An Atomic Show listener who heard the recent show about atomic gas turbines provided a link to an article posted on Energy Pulse titled The Potential for Air-cooled High-Temperature Nuclear Reactors. That article provided me an opportunity to review just why I continue to be intrigued by the use of nitrogen (N2) or air as the working fluid/coolant for closed cycle, nuclear heated gas turbines designed for widespread, economical power production.
Harry Valentine, the author of the Energy Pulse article, provides a similar derivation of the applicable engineering computations that led me to begin to understand – in about 1994 – that N2 would be a useful alternative to helium in that particular application. The motive for my investigation then was a rather dismissive encounter with a combustion gas turbine designer who chuckled when I told him that I had just formed a company that wanted to build nuclear gas turbines by adapting air breathing compressors and turbines for use with helium. He told me that we would have to start from scratch in machinery design and be prepared to spend several billion dollars in the process of refining that design and building the appropriate tooling before we would reach the point where the machinery could actually be manufactured.
As the sole member of a start-up organization with a rather low capital base, that prospect almost stopped AAE dead in its tracks. The only ray of hope offered was when that designer asked if I had ever considered using a different inert gas like N2. (I wish I could remember that guy’s name, I do remember that he was teaching at the University of South Florida in Tampa and that he had several decades of industrial turbomachinery design experience before becoming a professor.)
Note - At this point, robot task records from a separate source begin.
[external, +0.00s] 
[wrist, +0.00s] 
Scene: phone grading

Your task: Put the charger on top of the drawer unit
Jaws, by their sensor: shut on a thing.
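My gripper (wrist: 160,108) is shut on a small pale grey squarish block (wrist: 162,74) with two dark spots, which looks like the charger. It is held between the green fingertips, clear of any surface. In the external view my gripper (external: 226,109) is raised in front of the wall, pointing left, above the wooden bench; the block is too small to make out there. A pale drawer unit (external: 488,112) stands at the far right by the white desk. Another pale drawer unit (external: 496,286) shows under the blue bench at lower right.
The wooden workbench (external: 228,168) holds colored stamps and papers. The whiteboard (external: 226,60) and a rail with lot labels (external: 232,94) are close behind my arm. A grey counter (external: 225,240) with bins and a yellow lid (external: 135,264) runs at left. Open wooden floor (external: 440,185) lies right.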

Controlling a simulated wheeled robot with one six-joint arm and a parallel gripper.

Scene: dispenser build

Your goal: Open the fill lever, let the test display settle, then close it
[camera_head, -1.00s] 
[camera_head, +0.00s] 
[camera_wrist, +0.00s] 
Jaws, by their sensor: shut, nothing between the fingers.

The Energy Pulse article has attracted a few interesting comments so far, but it is not yet widely read. Here is my contribution to the discussion:
Harry – very interesting article. I am happy to have found another person who is interested in using air or nitrogen as the working fluid for gas cooled reactors. That has been one of my major research focus areas since about 1991.
Here are the reasons why I think that N2 (perhaps eventually air) has an advantage over helium in direct, closed cycle gas turbine applications.
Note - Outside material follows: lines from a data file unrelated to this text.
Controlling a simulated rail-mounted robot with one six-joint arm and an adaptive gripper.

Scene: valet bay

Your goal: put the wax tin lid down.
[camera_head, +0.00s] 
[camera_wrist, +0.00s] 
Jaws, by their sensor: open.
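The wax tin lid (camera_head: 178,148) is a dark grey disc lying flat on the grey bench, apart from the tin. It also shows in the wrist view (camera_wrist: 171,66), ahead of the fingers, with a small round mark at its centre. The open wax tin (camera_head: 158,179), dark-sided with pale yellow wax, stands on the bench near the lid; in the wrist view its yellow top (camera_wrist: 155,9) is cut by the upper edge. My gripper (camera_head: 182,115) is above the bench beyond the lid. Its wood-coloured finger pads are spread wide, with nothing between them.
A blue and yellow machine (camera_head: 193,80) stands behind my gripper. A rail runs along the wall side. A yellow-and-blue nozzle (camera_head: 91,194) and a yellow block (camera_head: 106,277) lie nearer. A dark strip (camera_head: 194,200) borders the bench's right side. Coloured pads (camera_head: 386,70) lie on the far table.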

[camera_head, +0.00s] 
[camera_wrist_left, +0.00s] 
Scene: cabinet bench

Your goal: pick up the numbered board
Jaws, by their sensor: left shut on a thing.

1. There are hundreds of commercially proven compressors and turbines that are designed to operate with air as the working fluid. Their blades, cooling systems, seals, and materials have all been carefully chosen and the tooling necessary for their production is already in existence. Adapting these machines to run on N2 is a trivial modification. None of them could use He. As Brad has mentioned, building He specific machines is a costly and long lead time endeavor – there are no helium machines in operation today. By using N2 as the coolant/working fluid, reactor designers gain access to a complete spectrum of low capital cost fluid machinery – the same machinery that enables natural gas power plants to be built with much lower capital costs than power plants requiring steam plants.
2. As some have pointed out, the world’s inventory of helium is limited. That gas also has some very special uses in rockets and lighter than air craft. A large building program of helium cooled nuclear plants would add enough demand to the supply-demand balance to drive up the price considerably. Any reactor designed for helium cooling would be a captive customer of a potentially capricious supplier since the reactor would not be able to produce power without a steady replacement supply of helium.
3. There is a vast amount of experience in exposing Nitrogen to neutron flux. We know exactly what activation products get produced (C-14) and how much of those products get produced in any given flow and neutron flux situation. The operational challenge provided is MUCH lower than that already accepted on a regular basis in boiling water reactors. C-14 is an easy material to handle, isolate and store; that necessary activity will be a part of the operational cost of the units, but it is not a major issue compared to the issues that face many other types of power plant designs.
4. As Harry has clearly shown, the “heat capacity advantage” for helium is a chimera. Compressors and turbines operate on gas volume flow, not mass flow and N2 has a higher specific heat capacity per unit volume than helium. The people worried about compressor work need to go back and review their basic thermodynamics and fluid flow text books. If not math inclined, just think about how many air breathing Brayton cycle gas turbines are in use today in power plants, under aircraft wings and on board ships. If compression power was really a big issue. . .
One more thing – the first table is a little misleading. Producing high volume flow compressors and turbines that can create a 7:1 pressure ratio using helium is EXTREMELY difficult due to the nature of the gas. The number of stages required for that pressure ratio is quite high and leads to real machinery challenges due to the overall length of the machines. The math behind that statement is no longer at the tip of my fingers, but I recall that it has a lot to do with sonic velocities, Reynolds numbers, and gas constants.
Rod Adams Founder, Adams Atomic Engines, Inc.
If you are a bit on the geeky side – and how many Atomic Insights readers do not fit that description – you might be interested in digging into A REVIEW OF HELIUM GAS TURBINE TECHNOLOGY FOR HIGH-TEMPERATURE GAS-COOLED REACTORS.
That paper, published in 2007, offers an up to date view of the efforts to overcome the difficult hurdle imposed by attempting to use helium as the working fluid for closed cycle gas turbines, an effort that has occupied a certain subset of reactor designers for careers long enough to cause grey hair and enable the development of adult grandchildren. If you read closely between the lines, you might better understand PBMR’s recent decision to focus its limited capital budget on the process heat market rather than the continued development of closed cycle helium turbo machinery for electrical power production.